►

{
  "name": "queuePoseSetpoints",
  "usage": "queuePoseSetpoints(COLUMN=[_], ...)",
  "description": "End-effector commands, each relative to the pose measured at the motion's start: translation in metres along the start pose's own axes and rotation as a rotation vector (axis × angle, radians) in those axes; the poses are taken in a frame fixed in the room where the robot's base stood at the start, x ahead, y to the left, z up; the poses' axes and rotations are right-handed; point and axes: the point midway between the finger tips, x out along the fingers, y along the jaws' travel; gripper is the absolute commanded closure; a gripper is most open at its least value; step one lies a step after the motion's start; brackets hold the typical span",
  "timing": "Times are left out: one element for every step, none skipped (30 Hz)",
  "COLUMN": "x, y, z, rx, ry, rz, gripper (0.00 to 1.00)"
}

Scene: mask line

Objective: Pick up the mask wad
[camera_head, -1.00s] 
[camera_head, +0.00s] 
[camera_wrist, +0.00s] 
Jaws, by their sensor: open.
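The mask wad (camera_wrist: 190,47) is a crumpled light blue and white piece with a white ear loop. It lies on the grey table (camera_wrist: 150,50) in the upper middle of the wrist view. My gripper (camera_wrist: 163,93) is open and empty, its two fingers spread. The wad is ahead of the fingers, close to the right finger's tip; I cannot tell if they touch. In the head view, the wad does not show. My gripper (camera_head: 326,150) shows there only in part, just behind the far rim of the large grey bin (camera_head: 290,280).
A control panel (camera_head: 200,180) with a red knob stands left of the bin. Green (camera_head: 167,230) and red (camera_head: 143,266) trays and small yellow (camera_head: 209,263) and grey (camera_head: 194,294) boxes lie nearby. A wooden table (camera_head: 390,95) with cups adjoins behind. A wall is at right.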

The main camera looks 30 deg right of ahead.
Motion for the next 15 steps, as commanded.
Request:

◄

■ **PROBLEM STATEMENT**
Among the lines of the data, identify those with the word "queuePoseSetpoints". Copy each of them.

■ **FULL RESPONSE**
  "name": "queuePoseSetpoints",
  "usage": "queuePoseSetpoints(COLUMN=[_], ...)",

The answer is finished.